Are Muslims facing a new age of judicial deprivation? Is the United States reneging on its promise of religious freedom as enshrined in the First Amendment?
Two religious discrimination claims filed at the Supreme Court, one by a Muslim, the other by a Buddhist show that even in death, Muslim rights are violated. While the Muslim inmate was denied the right to have an imam present with him at the moment of death, the Buddhist inmate’s identical request was allowed.
For centuries now, the specific US-American reading of the relation between politics and religion has been shaped by a sentence from the First Amendment to the Constitution: “Congress shall make no law respecting an establishment of religion, or prohibiting the free exercise thereof.” Together with the prohibition on “religious tests” for holding public office in Article VI, that statement is the single formal reference to religion in the US-American Constitution.

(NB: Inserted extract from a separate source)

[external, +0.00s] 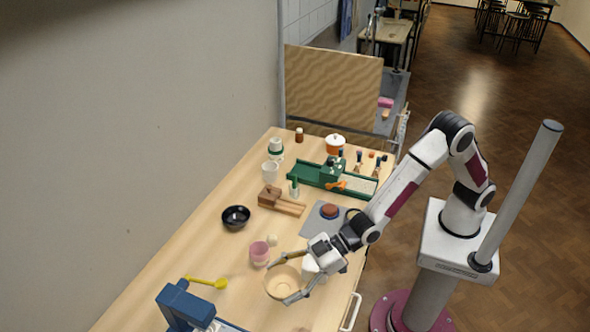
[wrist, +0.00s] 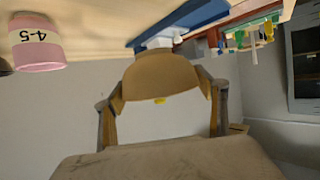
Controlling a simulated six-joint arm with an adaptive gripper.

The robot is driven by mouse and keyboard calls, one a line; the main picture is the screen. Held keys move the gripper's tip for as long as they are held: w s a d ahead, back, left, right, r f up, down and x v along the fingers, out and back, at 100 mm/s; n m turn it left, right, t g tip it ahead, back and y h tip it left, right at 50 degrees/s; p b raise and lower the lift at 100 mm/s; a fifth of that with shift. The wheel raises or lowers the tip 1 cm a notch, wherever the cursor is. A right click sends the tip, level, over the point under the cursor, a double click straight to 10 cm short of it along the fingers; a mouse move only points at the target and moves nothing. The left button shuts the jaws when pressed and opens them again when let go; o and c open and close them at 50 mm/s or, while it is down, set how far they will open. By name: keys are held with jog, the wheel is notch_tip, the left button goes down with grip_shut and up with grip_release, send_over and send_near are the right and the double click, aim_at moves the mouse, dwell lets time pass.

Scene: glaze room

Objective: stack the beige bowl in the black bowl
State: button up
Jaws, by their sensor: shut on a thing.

From generation to generation, this relationship of the state to religion and vice versa has been interpreted differently and served as a source of great controversy. Controversies withstanding, there has been a consensus on the relationship of religion and state in the American history: that the constitution forbids the government to grant preference to any particular religion.

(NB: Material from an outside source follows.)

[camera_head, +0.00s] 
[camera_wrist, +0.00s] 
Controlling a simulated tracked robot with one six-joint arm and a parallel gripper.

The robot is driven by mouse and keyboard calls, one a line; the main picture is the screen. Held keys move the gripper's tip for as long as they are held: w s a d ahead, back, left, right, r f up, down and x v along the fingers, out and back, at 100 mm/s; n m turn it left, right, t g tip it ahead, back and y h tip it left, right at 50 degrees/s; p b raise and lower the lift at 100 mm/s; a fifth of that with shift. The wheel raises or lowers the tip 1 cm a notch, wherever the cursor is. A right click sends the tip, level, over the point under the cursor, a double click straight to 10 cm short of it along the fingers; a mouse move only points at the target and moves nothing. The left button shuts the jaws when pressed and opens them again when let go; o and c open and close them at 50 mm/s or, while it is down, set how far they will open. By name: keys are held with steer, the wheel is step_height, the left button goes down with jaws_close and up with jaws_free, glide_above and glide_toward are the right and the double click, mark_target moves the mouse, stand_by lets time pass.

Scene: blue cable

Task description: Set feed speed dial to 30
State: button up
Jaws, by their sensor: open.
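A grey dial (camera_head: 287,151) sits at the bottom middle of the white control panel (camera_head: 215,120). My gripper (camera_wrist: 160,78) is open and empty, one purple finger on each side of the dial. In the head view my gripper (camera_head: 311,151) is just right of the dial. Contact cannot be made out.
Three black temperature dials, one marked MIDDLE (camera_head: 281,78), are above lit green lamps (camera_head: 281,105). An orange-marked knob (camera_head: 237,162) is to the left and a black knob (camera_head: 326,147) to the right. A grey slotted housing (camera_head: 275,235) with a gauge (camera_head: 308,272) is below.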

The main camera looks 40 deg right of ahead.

But this is exactly what many observers believe is at stake today.
On February 7 this year, the Supreme Court allowed the execution of Muslim inmate Domineque Hakim Marcelle Ray, whose request to have an imam present had been denied. As the NYT reported, the vote was 5 to 4, with the four more liberal members of the court in dissent. Justice Elena Kagan argued that this “treatment [went] against the Establishment Clause’s core principle of denominational neutrality” referring to the clause of the First Amendment that bars the government from favoring one religious denomination over another. Before, Ray, who had converted to Islam in 2006 years after being imprisoned, had delayed his execution due to a court battle over whether he has a right to have an imam present in the execution chamber or not.

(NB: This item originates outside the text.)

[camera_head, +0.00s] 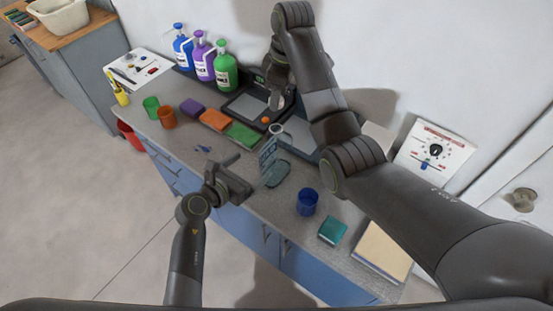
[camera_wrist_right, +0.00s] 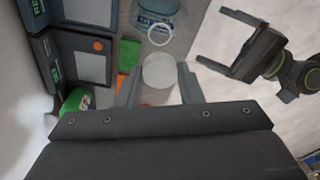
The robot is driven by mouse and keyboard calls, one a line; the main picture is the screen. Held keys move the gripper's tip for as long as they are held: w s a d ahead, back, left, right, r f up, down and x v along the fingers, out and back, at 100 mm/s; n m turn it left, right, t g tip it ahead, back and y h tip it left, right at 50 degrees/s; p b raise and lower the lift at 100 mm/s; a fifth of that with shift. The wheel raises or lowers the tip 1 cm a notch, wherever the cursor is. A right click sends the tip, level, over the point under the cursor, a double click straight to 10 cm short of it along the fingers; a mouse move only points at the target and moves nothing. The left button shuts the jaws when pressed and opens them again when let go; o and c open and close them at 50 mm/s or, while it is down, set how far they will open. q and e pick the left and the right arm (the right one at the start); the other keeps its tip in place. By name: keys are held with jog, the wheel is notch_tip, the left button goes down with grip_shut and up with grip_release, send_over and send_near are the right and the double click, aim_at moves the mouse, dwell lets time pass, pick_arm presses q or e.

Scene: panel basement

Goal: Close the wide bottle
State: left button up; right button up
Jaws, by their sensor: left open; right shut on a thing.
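The wide bottle (camera_head: 268,158) is see-through with a pale label and stands on the counter; its round mouth is uncovered. In the right wrist view its mouth ring shows near the top (camera_wrist_right: 149,34). My right gripper (camera_head: 275,94) is shut on a pale round lid (camera_wrist_right: 159,71), which shows between its fingers and is held above and apart from the bottle. My left gripper (camera_head: 232,172) is open and empty, left of the bottle and apart from it. It also shows in the right wrist view (camera_wrist_right: 211,38).
Blue, purple and green bottles (camera_head: 203,58) stand along the wall. Purple, orange and green cloth-like blocks (camera_head: 214,120) lie left of the bottle. A dark blue cup (camera_head: 307,203) and a teal block (camera_head: 332,231) are to its right. A scale-like black device (camera_head: 247,107) stands behind.

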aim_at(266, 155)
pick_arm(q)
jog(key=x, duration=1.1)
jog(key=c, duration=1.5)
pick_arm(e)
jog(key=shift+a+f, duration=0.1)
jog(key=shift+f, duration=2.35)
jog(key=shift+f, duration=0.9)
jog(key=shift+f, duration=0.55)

Interestingly, an identical case was brought to the court shortly after, not by a Black Muslim inmate, but by a white Buddhist in Texas. While in the case of Ray, a 5–4 vote denied him the right to an imam, the Supreme Court did not turn Patrick Henry Murphy, away. Rather, the Supreme Court barred Texas from carrying out the execution, arguing that the state had refused to let a Buddhist spiritual adviser accompany him to the execution chamber. Two cases with similar points of departure, but an incomparably different outcome. According to investigations of Slate, at least one member of the Supreme Court, the conservative Brett Kavanaugh flipped and defended his position vis-à-vis the decision made on Ray with the argument that “under all the circumstances of this case, I conclude that Murphy made his request to the State in a sufficiently timely manner”, something Slate has questioned on solid ground.
The inconsistency in these decisions, in particular the treating of a white Buddhist inmate differently than a Muslim, raises many questions. One of them is race. Was Murphy been privileged, because he was white, while the Muslim Ray was black? Or had Kavanaugh changed his mind because of the increasing public pressure, which followed the decision made regarding the case of Ray? While some argue that judge Kavanaugh’s change of course leaves room for hope, critics charge that the bias discrimination in the Ray-case is obvious.
What this case ultimately reveals is that the rights protected by the First Amendment might be at risk. If the Supreme Court encourages discrimination against Muslims, privileging a white Buddhist over a Muslim of color, then this right of equal treatment must be reclaimed. The most conservative members of the Supreme Court have to ask themselves: do they want to rebuild the legacy of banning Muslims, or do they want to uphold the Constitution?